WRITTEN INSTRUCTION: Restate the data word for word and leave the images out.

BEGIN DATA SECTION

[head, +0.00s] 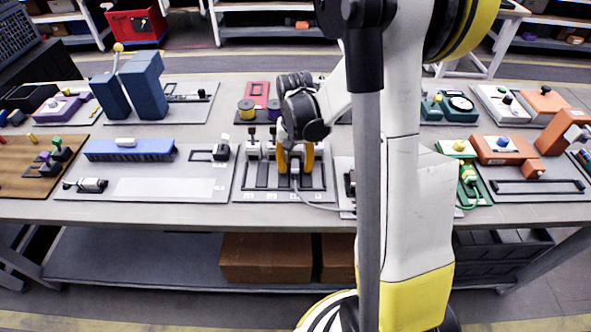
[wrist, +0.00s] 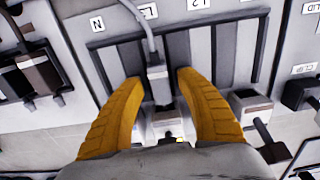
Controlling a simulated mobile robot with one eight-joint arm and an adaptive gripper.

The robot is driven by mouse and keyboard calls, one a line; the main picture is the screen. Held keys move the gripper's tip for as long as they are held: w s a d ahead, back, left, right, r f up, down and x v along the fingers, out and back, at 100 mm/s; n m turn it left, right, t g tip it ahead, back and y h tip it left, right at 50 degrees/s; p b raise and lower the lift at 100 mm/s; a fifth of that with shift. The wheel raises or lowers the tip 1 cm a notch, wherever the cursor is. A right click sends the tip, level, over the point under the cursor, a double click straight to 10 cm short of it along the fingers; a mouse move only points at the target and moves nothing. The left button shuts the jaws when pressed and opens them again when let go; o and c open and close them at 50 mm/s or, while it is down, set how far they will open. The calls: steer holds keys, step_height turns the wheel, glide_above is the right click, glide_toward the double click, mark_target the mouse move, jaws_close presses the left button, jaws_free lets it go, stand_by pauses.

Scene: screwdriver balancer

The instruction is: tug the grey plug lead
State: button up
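The grey plug (wrist: 158,88) stands at a slotted panel (wrist: 108,66) in the wrist view. Its grey lead (wrist: 149,35) runs from the plug up and left out of that view. In the head view the lead (head: 318,207) curves right along the panel's front edge and passes behind my arm. My gripper (wrist: 158,76) has its two yellow fingers on either side of the plug, with a narrow gap showing on each side. In the head view my gripper (head: 296,170) points down over the same panel. The plug's lower end is hard to make out.
White blocks with dark levers (head: 252,150) stand at the panel's back. A black-and-grey connector (wrist: 40,72) lies left in the wrist view. My arm hides part of the bench.

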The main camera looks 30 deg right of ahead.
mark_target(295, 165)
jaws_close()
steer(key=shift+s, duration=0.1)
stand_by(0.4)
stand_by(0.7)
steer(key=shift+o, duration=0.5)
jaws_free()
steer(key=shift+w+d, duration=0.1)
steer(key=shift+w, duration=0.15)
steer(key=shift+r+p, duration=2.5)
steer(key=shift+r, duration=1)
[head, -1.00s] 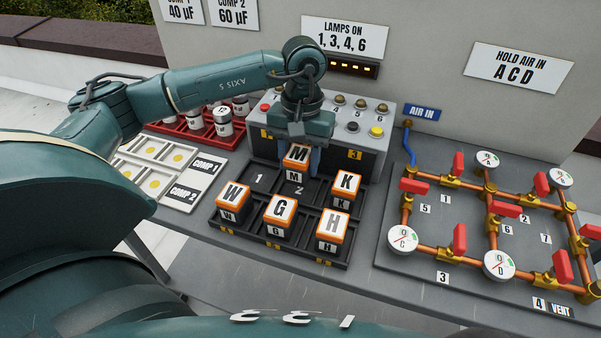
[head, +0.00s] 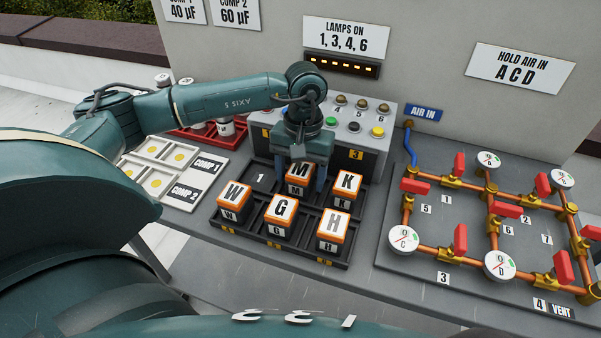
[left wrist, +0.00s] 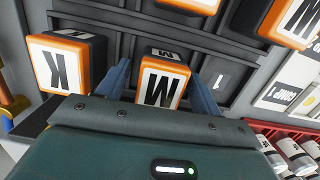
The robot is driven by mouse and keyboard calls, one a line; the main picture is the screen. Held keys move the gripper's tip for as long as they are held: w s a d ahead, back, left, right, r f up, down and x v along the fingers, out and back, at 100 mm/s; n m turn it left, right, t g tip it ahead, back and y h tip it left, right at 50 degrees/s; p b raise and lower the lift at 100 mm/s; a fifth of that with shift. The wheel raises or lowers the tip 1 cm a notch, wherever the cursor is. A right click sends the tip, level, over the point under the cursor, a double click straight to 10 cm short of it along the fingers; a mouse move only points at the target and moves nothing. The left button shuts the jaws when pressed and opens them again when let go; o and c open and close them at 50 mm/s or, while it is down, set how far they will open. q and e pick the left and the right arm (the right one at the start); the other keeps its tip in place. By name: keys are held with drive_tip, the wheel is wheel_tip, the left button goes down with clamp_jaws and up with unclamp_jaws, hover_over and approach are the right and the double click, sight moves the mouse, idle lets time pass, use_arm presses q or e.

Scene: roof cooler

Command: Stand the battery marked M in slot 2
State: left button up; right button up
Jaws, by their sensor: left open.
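The battery marked M (head: 298,184), black with an orange-rimmed white top, stands upright in slot 2 of the black battery tray (head: 226,230), between the empty slot 1 and the battery marked K (head: 345,188). It also shows in the left wrist view (left wrist: 162,82). My left gripper (head: 301,178) is above it, pointing down. Its blue fingers are open, one on each side of the battery, and in the left wrist view (left wrist: 161,88) small gaps show beside it. The floor of slot 2 is hidden. My right gripper is not in view.
Batteries W (head: 233,200), G (head: 280,215) and H (head: 332,230) fill the tray's front row. The lamp box (head: 375,140) stands close behind. A pipe board (head: 430,270) is to the right, a white compartment tray (head: 190,188) to the left.

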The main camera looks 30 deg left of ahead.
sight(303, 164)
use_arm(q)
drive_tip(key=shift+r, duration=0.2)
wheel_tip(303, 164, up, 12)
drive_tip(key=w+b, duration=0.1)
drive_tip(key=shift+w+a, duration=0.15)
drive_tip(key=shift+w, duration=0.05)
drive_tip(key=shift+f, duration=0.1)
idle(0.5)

END DATA SECTION

SOLVED EXERCISE:
[head, +0.00s] 
[wrist, +0.00s] 
Controlling a simulated mobile robot with one eight-joint arm and an adaptive gripper.

The robot is driven by mouse and keyboard calls, one a line; the main picture is the screen. Held keys move the gripper's tip for as long as they are held: w s a d ahead, back, left, right, r f up, down and x v along the fingers, out and back, at 100 mm/s; n m turn it left, right, t g tip it ahead, back and y h tip it left, right at 50 degrees/s; p b raise and lower the lift at 100 mm/s; a fifth of that with shift. The wheel raises or lowers the tip 1 cm a notch, wherever the cursor is. A right click sends the tip, level, over the point under the cursor, a double click straight to 10 cm short of it along the fingers; a mouse move only points at the target and moves nothing. The left button shuts the jaws when pressed and opens them again when let go; o and c open and close them at 50 mm/s or, while it is down, set how far they will open. The calls: steer holds keys, step_height turns the wheel, glide_above is the right click, glide_toward the double click, mark_target the mouse move, jaws_close presses the left button, jaws_free lets it go, stand_by pauses.

Scene: screwdriver balancer

The instruction is: tug the grey plug lead
State: button up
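The grey plug (wrist: 158,88) stands at a slotted panel (wrist: 108,66) in the wrist view. Its grey lead (wrist: 149,35) runs from the plug up and left out of that view. In the head view the lead (head: 318,207) curves right along the panel's front edge and passes behind my arm. My gripper (wrist: 158,76) has its two yellow fingers on either side of the plug, with a narrow gap showing on each side. In the head view my gripper (head: 296,170) points down over the same panel. The plug's lower end is hard to make out.
White blocks with dark levers (head: 252,150) stand at the panel's back. A black-and-grey connector (wrist: 40,72) lies left in the wrist view. My arm hides part of the bench.

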The main camera looks 30 deg right of ahead.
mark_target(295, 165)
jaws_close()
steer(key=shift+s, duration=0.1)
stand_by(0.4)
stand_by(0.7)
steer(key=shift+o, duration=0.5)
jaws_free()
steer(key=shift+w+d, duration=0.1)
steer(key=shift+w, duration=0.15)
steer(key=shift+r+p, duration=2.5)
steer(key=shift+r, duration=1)
[head, -1.00s] 
[head, +0.00s] 
[left wrist, +0.00s] 
The robot is driven by mouse and keyboard calls, one a line; the main picture is the screen. Held keys move the gripper's tip for as long as they are held: w s a d ahead, back, left, right, r f up, down and x v along the fingers, out and back, at 100 mm/s; n m turn it left, right, t g tip it ahead, back and y h tip it left, right at 50 degrees/s; p b raise and lower the lift at 100 mm/s; a fifth of that with shift. The wheel raises or lowers the tip 1 cm a notch, wherever the cursor is. A right click sends the tip, level, over the point under the cursor, a double click straight to 10 cm short of it along the fingers; a mouse move only points at the target and moves nothing. The left button shuts the jaws when pressed and opens them again when let go; o and c open and close them at 50 mm/s or, while it is down, set how far they will open. q and e pick the left and the right arm (the right one at the start); the other keeps its tip in place. By name: keys are held with drive_tip, the wheel is wheel_tip, the left button goes down with clamp_jaws and up with unclamp_jaws, hover_over and approach are the right and the double click, sight moves the mouse, idle lets time pass, use_arm presses q or e.

Scene: roof cooler

Command: Stand the battery marked M in slot 2
State: left button up; right button up
Jaws, by their sensor: left open.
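The battery marked M (head: 298,184), black with an orange-rimmed white top, stands upright in slot 2 of the black battery tray (head: 226,230), between the empty slot 1 and the battery marked K (head: 345,188). It also shows in the left wrist view (left wrist: 162,82). My left gripper (head: 301,178) is above it, pointing down. Its blue fingers are open, one on each side of the battery, and in the left wrist view (left wrist: 161,88) small gaps show beside it. The floor of slot 2 is hidden. My right gripper is not in view.
Batteries W (head: 233,200), G (head: 280,215) and H (head: 332,230) fill the tray's front row. The lamp box (head: 375,140) stands close behind. A pipe board (head: 430,270) is to the right, a white compartment tray (head: 190,188) to the left.

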The main camera looks 30 deg left of ahead.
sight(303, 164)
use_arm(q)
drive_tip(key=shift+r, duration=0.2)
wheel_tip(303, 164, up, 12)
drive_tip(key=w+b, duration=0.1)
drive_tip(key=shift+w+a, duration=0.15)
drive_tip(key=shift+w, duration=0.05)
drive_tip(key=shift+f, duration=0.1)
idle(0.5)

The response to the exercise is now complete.